Not a pro and certainly not agreeing with any claim that a logger falls and bucks 200 trees a day for logs, but the more experience you have the quicker you can assess a given situation.
Also not saying folks should unnecessarily speed up, however, from the videos posted from time to time there are folks that may have textbook perfect falling cuts but spend so much time at a stump that another competent faller would have 2 or 3 on the ground in the same amount of time. Usually a lot of leaning over the saw and around a partially cut stem to inspect progress that in my opinion is either unnecessary or should be done by stepping back and around the stem. Bore cut falling seems to attribute to this.

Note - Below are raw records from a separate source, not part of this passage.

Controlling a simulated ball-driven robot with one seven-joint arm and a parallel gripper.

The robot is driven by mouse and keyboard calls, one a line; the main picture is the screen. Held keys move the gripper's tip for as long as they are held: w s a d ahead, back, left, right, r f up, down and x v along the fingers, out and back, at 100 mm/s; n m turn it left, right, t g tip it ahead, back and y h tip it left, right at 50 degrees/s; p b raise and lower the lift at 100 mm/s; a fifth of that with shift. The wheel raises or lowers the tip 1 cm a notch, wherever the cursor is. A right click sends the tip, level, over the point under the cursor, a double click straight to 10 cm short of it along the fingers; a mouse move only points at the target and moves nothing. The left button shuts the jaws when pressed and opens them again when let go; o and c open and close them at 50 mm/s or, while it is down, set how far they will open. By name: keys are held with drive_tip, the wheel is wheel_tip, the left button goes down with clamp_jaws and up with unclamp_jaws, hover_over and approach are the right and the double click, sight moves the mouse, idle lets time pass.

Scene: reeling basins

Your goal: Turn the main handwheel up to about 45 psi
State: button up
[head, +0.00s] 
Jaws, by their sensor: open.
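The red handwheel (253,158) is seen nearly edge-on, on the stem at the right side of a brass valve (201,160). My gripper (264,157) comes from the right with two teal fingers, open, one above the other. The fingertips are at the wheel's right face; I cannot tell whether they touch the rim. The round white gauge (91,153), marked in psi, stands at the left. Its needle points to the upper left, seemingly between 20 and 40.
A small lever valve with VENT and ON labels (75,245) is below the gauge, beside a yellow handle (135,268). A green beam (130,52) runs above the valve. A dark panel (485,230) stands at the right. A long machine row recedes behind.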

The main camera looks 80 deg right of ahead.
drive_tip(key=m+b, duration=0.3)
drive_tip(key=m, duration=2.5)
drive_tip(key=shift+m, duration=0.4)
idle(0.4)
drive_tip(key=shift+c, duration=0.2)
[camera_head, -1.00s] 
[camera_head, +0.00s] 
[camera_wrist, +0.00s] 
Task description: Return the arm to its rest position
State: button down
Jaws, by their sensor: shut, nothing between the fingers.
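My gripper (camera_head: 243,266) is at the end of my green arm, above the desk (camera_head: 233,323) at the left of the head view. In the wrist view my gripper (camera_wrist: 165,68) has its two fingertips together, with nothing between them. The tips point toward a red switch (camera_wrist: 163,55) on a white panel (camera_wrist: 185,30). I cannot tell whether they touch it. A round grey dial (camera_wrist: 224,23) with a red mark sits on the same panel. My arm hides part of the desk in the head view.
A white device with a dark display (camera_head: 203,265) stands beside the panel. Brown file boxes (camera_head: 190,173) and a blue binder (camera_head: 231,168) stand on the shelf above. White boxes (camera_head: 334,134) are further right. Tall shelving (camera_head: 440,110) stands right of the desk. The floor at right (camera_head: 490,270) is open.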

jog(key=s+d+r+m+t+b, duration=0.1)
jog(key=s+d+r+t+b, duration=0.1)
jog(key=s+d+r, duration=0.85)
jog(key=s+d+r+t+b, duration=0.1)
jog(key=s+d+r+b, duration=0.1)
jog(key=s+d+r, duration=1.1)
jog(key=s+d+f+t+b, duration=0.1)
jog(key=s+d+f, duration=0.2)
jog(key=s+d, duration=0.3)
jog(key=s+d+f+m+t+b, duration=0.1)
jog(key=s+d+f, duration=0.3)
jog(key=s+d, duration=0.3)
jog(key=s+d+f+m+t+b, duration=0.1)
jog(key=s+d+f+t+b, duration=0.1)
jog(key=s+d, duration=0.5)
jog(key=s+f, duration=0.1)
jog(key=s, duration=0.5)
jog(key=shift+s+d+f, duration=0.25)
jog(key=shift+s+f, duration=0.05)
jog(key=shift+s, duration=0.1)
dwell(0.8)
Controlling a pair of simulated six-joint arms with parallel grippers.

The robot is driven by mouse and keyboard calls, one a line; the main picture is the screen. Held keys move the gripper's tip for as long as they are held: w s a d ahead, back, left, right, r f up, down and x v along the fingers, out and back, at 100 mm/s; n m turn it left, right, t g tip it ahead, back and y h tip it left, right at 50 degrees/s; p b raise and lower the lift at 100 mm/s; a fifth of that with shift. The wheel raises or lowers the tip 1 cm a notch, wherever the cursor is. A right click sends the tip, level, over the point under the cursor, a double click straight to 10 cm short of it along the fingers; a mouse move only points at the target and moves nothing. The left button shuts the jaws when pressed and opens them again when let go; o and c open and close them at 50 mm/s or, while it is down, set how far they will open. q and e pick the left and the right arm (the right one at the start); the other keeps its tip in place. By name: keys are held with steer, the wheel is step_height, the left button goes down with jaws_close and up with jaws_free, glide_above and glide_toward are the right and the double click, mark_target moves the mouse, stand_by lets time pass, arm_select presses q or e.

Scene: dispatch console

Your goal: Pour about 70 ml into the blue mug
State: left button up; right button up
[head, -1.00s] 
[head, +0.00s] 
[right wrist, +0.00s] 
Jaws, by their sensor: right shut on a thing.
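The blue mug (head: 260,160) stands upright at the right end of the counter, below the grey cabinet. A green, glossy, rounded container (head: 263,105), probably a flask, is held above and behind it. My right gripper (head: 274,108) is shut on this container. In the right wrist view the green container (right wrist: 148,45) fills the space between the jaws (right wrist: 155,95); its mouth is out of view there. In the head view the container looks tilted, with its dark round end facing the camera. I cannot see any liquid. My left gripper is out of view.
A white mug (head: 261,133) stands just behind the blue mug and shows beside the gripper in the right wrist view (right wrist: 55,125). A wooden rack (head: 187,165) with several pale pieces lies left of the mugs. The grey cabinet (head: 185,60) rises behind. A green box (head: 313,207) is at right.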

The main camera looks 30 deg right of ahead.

With experience, one should have a good feel for where the bar is in relation to the hinge regardless of your falling methodology.
Ron
I do find it silly when the bar is long enough to constantly be peeking at the off side, however, on bigger trees or when the bar just isn't enough, I end up cutting by brail a lot, sure its easy enough to walk over to the off side and nip the corner, but thats also wasted motion, its easier to peek over and check progress...
As for limbing, it can be just as dangerous as falling, pretty much every time i've been around someone thats gotten cut by a saw, its from limbing and generally with a saw that is small, more often then not cowboy homeowners that insist on "helping" and "proving" they are just as fast with a small saw.
They are only faster because they are in my ******* way...
the benefit of using a longer bar for limbing is that the bar will more likely hit dirt before hitting your foot, benefit of using the bigger power head is powering through bigger limbs like butter, sure its heavier, but it not that bad after a couple days, and there are several techniques that take advantage of the longer bar, least of all the ability to walk the top of a log and still hit the limbs on the side without blowing a disk, or fighting through all the slash you just created or walking a log 10' in the air... not to mention you don't have to hike back and grab a second saw to buck or fall with, you just have the one saw and in the darkness it binds them... etc...
Anyway, i've had this conversation with a whole slew of folks that "knew more then I ever will" one of them eventually ended up in litigation, he was that convinced I didn't know what I was doing.... (he refused to pay me, despite coming in a month early, and $3000 under budget... so... yeah..) one of his claims was that I would of been faster and less work to use a top handle saw to limb 4' dia cedar, one of these guys got real feckin stoned, charged out in front of me and proceeded to nearly cut his foot off with his little ms 171... He at least stopped getting in the way after that.